就拿最核心的 "构木为巢" 来说,《韩非子・五蠹》写得像新闻报道:"上古之世,人民少而禽兽众,人民不胜禽兽虫蛇。有圣人作,构木为巢以避群害,而民悦之,使王天下,号曰有巢氏。" 这里的有巢氏是标准的 "技术型创业者",靠发明解决生存痛点,直接走上权力巅峰。但到了《庄子・盗跖》里,画风突然变了:"古者禽兽多而人民少,于是民皆巢居以避之。昼拾橡栗,暮栖木上,故命之曰有巢氏之民。" 庄子压根没提 "圣人",只把 "有巢氏" 当成一个时代标签,重点是描述 "暮栖木上" 的生活场景,像在拍远古版《动物世界》。
更有意思的是身份定位的差异。《太平御览》引《遁甲开山图》说 "石楼山在琅邪,昔有巢氏治此山南",把他写成割据一方的部落首领;《路史・前纪》则拔高到帝王谱系:"有巢氏,亦曰大巢氏。治五百九十载。" 连在位年限都编出来了,仿佛有本远古帝王年谱可查。但清代《绎史》又说 "有巢、燧人,皆上古之君",用 "皆" 字把他和燧人氏并列,暗示只是众多始祖之一。
为啥会出现这种情况?我专门请教了研究先秦史的学长,他说这得从古籍的成书逻辑说起。上古史本质是 "口传历史",就像咱们爷爷讲的抗战故事,过三代可能就掺进武侠片情节。战国诸子引用有巢氏,其实是借古人说自己的道理:法家需要 "圣人创物" 来论证变法合理性,所以强调有巢氏 "王天下";儒家推崇仁政,就突出他 "为民谋居" 的德政;道家追求自然,便淡化个人功绩,只说 "有巢氏之民" 的生活状态。
比如《韩非子》里有巢氏的故事,紧接其后的是 "燧人氏钻燧取火",然后笔锋一转:"中古之世,天下大水,而鲧禹决渎。近古之世,桀纣暴乱,而汤武征伐。" 这明显是用 "上古 - 中古 - 近古" 的递进,论证 "世异则事异" 的变法理论。有巢氏在这里更像个论据,而非真实历史人物。
汉代以后的文献差异更大。
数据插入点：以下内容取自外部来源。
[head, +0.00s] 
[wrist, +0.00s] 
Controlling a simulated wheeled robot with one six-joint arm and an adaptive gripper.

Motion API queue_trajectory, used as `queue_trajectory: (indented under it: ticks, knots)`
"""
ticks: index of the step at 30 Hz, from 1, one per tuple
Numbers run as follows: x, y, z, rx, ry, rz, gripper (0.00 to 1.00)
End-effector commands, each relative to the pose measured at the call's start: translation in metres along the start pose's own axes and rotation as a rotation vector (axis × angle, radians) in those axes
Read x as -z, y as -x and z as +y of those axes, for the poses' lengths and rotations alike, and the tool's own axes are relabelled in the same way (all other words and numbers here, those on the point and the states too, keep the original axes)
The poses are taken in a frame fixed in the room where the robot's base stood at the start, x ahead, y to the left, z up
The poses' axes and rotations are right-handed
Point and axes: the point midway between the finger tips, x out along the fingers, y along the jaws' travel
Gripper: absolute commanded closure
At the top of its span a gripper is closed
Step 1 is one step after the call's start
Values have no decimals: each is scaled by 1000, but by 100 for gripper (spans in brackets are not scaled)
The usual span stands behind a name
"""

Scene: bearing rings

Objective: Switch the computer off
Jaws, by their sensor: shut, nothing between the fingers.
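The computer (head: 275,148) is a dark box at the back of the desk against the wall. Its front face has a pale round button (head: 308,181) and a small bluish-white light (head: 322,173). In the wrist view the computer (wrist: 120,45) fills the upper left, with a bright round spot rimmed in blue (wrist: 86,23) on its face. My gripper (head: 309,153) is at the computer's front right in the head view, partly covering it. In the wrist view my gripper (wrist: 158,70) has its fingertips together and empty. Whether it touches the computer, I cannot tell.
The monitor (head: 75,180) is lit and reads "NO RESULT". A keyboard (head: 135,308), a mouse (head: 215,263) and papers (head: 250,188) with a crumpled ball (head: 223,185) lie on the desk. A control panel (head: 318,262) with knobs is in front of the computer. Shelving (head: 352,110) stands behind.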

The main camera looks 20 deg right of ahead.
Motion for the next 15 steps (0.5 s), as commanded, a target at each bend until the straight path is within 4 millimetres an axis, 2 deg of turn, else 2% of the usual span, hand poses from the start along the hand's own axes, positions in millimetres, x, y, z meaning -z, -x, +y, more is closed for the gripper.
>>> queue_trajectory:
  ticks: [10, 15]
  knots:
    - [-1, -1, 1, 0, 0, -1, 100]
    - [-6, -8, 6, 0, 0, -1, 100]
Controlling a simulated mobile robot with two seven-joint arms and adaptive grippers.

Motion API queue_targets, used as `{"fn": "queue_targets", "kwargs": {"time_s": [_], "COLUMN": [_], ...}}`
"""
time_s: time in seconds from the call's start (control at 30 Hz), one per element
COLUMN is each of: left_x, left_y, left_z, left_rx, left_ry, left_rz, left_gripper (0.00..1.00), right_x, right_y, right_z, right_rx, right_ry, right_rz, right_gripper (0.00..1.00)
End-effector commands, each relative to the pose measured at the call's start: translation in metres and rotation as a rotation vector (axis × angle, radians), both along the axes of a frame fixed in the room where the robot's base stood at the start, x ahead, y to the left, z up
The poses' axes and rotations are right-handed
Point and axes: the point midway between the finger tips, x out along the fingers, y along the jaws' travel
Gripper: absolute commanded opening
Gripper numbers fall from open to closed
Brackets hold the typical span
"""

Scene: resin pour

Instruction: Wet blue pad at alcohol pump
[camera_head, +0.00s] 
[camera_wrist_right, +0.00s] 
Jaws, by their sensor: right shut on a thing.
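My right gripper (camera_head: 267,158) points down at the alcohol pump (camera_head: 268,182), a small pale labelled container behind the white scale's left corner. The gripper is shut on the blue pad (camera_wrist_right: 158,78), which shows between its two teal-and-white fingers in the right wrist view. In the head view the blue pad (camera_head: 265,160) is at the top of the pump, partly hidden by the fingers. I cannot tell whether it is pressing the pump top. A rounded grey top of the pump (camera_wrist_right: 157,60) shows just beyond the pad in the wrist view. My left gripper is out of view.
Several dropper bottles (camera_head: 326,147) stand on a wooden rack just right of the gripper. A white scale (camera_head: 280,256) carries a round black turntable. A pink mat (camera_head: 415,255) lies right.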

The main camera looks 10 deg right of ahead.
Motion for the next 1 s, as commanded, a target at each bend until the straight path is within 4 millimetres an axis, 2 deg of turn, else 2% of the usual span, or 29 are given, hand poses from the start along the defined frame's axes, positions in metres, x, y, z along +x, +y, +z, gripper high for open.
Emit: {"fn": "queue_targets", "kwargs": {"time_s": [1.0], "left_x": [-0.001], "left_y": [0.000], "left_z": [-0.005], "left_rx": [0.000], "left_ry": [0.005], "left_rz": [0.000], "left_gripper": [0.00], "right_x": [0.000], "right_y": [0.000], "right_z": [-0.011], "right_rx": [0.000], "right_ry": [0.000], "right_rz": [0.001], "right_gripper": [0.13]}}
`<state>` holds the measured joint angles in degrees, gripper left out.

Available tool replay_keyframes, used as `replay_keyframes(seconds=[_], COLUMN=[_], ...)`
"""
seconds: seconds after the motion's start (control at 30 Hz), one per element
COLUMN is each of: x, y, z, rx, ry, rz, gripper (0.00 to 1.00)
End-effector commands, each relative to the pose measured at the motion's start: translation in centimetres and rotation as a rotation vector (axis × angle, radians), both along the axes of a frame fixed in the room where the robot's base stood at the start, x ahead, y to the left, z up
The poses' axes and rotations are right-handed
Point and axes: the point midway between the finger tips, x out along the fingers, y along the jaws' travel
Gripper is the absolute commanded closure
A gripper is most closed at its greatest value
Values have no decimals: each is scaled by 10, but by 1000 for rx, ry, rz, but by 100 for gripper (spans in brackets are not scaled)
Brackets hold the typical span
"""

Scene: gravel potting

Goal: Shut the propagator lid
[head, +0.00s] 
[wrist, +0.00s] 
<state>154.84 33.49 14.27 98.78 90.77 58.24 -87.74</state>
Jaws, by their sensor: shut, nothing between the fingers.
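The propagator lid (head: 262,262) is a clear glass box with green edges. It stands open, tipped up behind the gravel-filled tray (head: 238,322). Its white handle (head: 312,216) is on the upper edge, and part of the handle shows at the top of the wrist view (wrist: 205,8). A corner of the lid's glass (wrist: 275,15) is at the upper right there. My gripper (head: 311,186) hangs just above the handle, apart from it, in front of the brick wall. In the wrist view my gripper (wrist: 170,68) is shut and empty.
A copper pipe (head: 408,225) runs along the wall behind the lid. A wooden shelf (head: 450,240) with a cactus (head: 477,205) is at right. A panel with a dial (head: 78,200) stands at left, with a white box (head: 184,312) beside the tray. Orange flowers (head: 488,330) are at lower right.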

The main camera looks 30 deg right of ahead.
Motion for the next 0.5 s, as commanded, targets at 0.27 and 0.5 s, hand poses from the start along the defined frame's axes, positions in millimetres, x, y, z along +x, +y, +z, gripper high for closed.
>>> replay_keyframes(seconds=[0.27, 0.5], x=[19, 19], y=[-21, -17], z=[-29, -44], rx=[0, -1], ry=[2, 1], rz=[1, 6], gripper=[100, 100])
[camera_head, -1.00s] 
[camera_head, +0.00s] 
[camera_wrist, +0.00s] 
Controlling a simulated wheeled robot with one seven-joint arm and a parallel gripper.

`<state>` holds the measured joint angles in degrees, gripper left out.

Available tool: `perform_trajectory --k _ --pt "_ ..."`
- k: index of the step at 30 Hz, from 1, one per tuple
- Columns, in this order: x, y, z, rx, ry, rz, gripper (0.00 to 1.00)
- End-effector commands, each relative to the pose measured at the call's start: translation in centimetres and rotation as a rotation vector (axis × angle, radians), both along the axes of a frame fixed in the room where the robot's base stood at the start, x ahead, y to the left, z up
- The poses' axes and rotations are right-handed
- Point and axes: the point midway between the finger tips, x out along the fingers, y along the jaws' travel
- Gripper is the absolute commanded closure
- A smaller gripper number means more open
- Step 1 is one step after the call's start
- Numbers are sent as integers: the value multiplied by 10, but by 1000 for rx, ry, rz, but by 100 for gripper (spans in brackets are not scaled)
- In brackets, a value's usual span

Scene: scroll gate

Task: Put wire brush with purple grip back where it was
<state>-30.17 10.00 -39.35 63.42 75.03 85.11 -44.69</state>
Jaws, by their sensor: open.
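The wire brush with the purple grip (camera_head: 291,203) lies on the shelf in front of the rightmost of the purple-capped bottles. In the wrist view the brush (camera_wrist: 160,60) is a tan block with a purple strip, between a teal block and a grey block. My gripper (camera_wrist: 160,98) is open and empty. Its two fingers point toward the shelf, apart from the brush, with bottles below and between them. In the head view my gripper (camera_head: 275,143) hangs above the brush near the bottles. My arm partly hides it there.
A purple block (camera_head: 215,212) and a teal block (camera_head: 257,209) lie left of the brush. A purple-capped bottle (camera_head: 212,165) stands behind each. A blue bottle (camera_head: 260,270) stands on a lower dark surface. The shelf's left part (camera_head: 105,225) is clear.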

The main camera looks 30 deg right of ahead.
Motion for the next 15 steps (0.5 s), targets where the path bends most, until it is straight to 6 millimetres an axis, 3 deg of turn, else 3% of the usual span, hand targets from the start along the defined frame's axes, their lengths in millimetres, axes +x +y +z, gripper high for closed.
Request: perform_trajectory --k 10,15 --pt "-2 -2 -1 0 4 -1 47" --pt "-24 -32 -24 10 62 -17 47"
《汉书・古今人表》把有巢氏列为 "上上圣人",和伏羲、神农同档,这是因为汉代独尊儒术,需要构建完整的 "圣王道统";而地方志里的记载,比如巢湖市志说 "巢山有巢氏庙,唐贞观年间建",则是地方文化建构的需要 —— 就像现在各地争名人故里,古人也懂 "文化 IP" 的重要性。
所以读这些记载得掌握 "去滤镜" 技巧:先看文献的成书时代和学派背景,再剥离后人添加的 "价值观包装",最后提取核心信息。比如不管是 "圣人王天下" 还是 "部落居琅邪",都指向一个共识:在华夏文明早期,确实发生过从穴居到巢居的居住革命,而这场革命被集体记忆归功于 "有巢氏" 这个符号。
二、考古发现能实锤有巢氏存在吗?
去年去浙江河姆渡遗址参观时,站在那些密密麻麻的木桩遗迹前,突然理解了为啥考古学家对有巢氏传说这么执着 ——7000 年前的先民,真的把 "构木为巢" 的传说变成了实物。